--- THE REQUEST ---
All of the data should be output character for character, except the pictures.

--- GIVEN MATERIAL ---
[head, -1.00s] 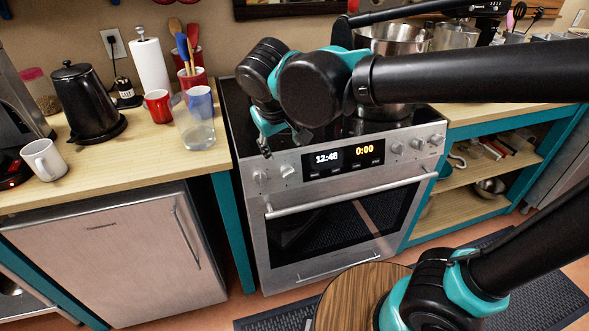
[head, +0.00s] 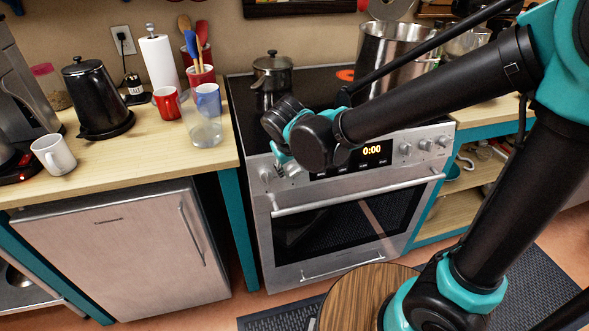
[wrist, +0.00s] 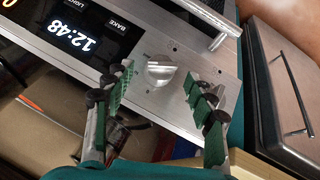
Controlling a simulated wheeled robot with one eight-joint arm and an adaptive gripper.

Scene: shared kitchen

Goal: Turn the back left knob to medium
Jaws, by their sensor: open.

--- RESULT BELOW ---
[head, -1.00s] 
[head, +0.00s] 
[wrist, +0.00s] 
Controlling a simulated wheeled robot with one eight-joint arm and an adaptive gripper.

Scene: shared kitchen

Goal: Turn the back left knob to medium
Jaws, by their sensor: open.

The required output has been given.